押して歩くレーシングカー

これまで「よし」としてきたことを「よしとし続けよう」とした場合、いつまでもよくなるようなものではない。なにごとにも限界はある。

「発展」「経済成長」といった、増えること、大きくなることをよしとしてきた。これまでは、そんな時代だったろうと思う。

資源も国土も有限だ。増えたり大きくなったりし続けることが、いつまでも「いいこと」であり続けるわけがない。そんなことにとっくに気づいているひとはたくさんいると思う。一方で、「増やす」「大きくする」ことで成長してきた時代を生きたひとたちがまだまだたくさんいる。おそらく仕事をリタイア済みか、リタイアせんとする時期にいるひとたちが多いことと思う。

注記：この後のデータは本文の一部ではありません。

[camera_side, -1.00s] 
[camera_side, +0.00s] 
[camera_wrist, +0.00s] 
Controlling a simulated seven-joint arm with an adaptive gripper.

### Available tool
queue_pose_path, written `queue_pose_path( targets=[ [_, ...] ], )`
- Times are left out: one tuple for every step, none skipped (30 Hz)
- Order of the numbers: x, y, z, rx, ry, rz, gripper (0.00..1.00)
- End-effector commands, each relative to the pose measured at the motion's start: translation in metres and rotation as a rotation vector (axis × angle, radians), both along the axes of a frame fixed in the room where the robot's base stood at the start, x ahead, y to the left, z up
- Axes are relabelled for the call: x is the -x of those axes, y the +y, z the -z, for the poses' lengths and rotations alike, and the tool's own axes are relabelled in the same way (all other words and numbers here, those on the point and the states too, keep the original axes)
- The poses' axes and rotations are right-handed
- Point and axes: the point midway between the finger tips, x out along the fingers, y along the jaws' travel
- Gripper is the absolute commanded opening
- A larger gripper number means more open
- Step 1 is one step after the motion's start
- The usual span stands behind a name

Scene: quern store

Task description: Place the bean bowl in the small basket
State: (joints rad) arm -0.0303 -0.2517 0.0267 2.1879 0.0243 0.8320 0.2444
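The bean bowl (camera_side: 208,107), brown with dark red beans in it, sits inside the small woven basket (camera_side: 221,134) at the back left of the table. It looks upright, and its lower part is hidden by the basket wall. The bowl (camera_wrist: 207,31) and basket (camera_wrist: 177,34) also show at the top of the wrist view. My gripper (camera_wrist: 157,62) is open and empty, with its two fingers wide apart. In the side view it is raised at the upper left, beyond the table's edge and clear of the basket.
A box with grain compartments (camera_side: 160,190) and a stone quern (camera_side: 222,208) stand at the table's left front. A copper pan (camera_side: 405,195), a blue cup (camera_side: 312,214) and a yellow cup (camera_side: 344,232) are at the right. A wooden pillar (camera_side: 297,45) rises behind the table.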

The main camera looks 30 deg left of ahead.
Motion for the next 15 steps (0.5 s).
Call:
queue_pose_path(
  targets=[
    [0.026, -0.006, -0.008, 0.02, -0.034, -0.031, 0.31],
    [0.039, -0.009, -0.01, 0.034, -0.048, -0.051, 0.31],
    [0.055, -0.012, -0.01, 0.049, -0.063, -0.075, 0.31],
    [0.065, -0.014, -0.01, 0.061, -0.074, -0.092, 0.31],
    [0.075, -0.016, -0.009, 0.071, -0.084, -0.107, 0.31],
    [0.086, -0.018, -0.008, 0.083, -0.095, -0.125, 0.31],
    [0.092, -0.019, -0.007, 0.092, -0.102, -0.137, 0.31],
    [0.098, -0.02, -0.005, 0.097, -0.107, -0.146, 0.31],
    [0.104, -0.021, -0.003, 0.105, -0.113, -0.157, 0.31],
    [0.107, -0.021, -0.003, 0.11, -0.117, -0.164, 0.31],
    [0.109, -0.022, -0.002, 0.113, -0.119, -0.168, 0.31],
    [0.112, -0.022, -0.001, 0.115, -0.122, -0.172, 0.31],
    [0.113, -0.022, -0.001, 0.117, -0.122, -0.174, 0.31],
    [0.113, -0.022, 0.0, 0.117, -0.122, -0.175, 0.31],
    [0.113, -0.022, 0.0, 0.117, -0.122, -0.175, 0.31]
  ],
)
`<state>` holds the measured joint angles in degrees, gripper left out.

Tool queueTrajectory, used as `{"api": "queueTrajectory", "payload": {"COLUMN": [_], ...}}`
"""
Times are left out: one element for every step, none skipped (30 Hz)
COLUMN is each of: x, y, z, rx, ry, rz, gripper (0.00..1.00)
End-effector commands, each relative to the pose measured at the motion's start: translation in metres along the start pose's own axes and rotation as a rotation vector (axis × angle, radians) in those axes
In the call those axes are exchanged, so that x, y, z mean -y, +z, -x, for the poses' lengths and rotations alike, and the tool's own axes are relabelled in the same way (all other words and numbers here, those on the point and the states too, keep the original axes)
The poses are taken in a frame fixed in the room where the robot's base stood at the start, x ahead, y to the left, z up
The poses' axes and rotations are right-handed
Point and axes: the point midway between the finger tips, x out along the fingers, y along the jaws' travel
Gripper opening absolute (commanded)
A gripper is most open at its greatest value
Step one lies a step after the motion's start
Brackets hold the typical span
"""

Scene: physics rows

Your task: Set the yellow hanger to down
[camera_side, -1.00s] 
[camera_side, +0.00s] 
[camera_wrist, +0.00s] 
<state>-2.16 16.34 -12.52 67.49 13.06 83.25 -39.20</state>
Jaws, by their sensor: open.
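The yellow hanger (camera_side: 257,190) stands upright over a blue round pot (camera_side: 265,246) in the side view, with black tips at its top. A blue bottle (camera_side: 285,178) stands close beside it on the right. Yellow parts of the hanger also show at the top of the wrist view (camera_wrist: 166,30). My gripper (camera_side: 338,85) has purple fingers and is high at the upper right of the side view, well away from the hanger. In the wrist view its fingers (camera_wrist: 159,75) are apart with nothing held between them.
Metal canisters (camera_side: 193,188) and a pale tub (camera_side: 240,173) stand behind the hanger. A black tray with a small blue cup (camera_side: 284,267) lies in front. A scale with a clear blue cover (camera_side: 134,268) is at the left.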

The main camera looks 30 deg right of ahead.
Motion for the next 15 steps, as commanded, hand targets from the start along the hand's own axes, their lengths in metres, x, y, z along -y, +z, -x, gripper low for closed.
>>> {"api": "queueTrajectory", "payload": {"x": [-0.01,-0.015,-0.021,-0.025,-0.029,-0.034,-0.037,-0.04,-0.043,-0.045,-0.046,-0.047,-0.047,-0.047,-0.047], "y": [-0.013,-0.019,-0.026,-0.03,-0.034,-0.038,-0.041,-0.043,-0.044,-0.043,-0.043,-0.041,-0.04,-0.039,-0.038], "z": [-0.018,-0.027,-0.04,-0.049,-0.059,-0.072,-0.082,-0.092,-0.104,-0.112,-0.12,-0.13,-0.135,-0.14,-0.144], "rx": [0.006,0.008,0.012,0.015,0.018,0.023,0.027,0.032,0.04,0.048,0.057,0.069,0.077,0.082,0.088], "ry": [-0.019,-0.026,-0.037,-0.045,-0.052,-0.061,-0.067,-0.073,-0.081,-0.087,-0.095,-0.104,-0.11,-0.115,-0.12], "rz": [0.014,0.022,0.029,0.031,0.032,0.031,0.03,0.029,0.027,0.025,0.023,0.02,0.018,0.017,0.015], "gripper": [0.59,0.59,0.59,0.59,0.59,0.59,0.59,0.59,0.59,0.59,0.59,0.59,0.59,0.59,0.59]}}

急激な方向転換には負担が生じる。その負担が大きすぎると、壊れたり取り返しのつかないダメージを負ってしまう場合がある。これまでの方向から急激にターンするのではなく、スリップしないように、衝突しないように、徐々にブレーキをかけながら、ハンドルを切るような時代だ。じわじわとブレーキをかけたり、気づかれない程度にわずかにハンドルを傾けたりするのは、楽しいだろうか。きっと、誰もいない広野で好きなだけアクセルを踏み込める状況の方に、自由や解放感を覚えるひとが多いのではないだろうか。それが、これまでの時代に築かれた価値観の主流である。これからは、いろいろな地形のところに少しずつひとが住んで、それぞれの環境に細かく適応した営みを送るような、そんな風になっていくんじゃないかと思う。まだまだたいへんに時間のかかることだろうとは思うけど。いまはまだ、みんなあくせくエネルギーを遣って、日々西へ東へ奔走している。

僕の妻の実家(長野県)の近くの空き地に、使われなくなった自動車が一台放置されている。誰のものかもわからない。その近くの土地で育てたキュウリやらトマトやらが、よく実家のお母さんから送られてくる。僕のいまの住まいは、東京だ。まだまだそんな時代なのである。